Wie sieht es in historischen Kleinstädten (z.B. Zofingen) aus? Dort kennt auch jeder jeden. Dort bemerkt man noch Relikte aus dem Mittelalter. Damals waren die Bürger eine verschworene Gemeinschaft, die sich als bessere Leute fühlten im Vergleich zu den Bauern in den umliegenden Dörfern. Die Städte waren von Mauern umgeben, die Bürger verteidigten die Stadt vor potentiellen Eindringlingen. Das waren nicht nur fremde Heere, sondern in erster Linie Bettler, Zigeuner usw. Es hieß zwar "Stadtluft macht frei", jedoch bestimmten die Schultheißen sehr wohl, wer sich in den Mauern niederlassen durfte und wer nicht. Diese Arroganz beobachte man in manchen Kleinstädten noch heute. Manch alteingesessener Zofinger glaubt noch heute, er wäre was besseres als ein Oftringer, Strengelbacher, Brittnauer usw. Einer, der aus diesen umliegenden Ortschaften kommt, wird nie als echter Zofinger akzeptiert, auch wenn er mehr als 20 Jahre in der Stadt gelebt hat. Noch argwöhnischer sind die Zofinger gegenüber Ausländern. Und wer WIEDERHOLT barfuß läuft, noch dazu in Kombination mit kurzen Hosen, wird der Polizei gemeldet. Da im Mittelalter die Bürger ihre Stadt mit Spießen verteidigt hatten, nannte man sie Spießbürger oder "Spießer". Und die heutigen Spießer machen im Grunde ja nichts anderes. Früher versuchten sie alles Fremde nicht in die Stadt zu lassen und zu bekämpfen, heute auch. Nur war es früher sicher bitter nötig, heute zumindest teilweise, z.B. was Kriminalität anbelangt. Aber daß viele Zofinger bereits einen Barfüßer als "Eindringling" ansehen, grenzt an Kleinkariertheit.

In Hochhaussiedlungen (egal ob als Bestandteil einer Stadt oder einer gesichtslosen Großgemeinde) kennt man sich auch nicht gegenseitig, also kommt man dort meist auch ungeschoren als Barfüßer davon.

Fehlen noch die Siedlungen mit "Gartenzwergidylle". Unabhängig davon, ob sie Bestandteil einer Stadt, einer Großgemeinde oder als Neubausiedlung eines Dorfes angelegt sind, hier geht es ähnlich zu wie in einer Kleinstadt. Hier wimmelt es nur so von Spießern.
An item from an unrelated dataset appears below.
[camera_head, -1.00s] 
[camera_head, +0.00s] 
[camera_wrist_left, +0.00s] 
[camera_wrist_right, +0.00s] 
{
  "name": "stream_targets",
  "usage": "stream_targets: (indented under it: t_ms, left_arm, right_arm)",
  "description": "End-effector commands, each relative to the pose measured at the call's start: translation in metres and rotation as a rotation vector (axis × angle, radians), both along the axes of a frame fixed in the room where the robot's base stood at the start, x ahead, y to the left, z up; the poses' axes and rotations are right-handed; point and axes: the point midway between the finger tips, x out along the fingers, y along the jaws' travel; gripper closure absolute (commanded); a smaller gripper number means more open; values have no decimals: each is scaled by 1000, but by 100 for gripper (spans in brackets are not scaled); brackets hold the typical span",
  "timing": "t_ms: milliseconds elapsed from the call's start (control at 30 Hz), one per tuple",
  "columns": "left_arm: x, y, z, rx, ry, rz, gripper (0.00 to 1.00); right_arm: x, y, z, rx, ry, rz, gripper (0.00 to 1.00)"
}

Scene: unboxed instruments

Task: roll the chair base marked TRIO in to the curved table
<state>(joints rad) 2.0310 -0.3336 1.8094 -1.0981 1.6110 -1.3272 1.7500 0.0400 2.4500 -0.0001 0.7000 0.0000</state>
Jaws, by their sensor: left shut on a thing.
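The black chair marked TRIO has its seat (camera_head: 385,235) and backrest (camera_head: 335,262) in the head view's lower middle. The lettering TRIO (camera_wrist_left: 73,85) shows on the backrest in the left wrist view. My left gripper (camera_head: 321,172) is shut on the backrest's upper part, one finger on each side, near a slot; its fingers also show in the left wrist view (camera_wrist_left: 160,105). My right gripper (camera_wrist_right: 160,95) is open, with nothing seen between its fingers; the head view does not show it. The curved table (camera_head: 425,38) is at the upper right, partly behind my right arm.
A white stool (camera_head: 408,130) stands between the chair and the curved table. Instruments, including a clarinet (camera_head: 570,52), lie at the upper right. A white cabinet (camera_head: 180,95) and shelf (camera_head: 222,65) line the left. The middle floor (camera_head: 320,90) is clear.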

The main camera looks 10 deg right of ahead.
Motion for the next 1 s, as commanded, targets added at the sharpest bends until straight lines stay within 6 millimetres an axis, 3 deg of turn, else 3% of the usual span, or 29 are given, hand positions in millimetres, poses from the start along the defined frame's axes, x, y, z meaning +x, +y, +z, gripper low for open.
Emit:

Man wird sehr argwöhnisch betrachtet, und die Polizei ist schnell zur Stelle. Die Gegend um den Bahnhof von Lohmen (weit abseits vom Ortszentrum) ist ein typisches Beispiel. Als ich dort am verlotterten Bahnhof ankam, um von anderen Teilnehmern der Barfußwanderung im Elbsandsteingebirge abgeholt zu werden, waren Spießer und Polizei schneller.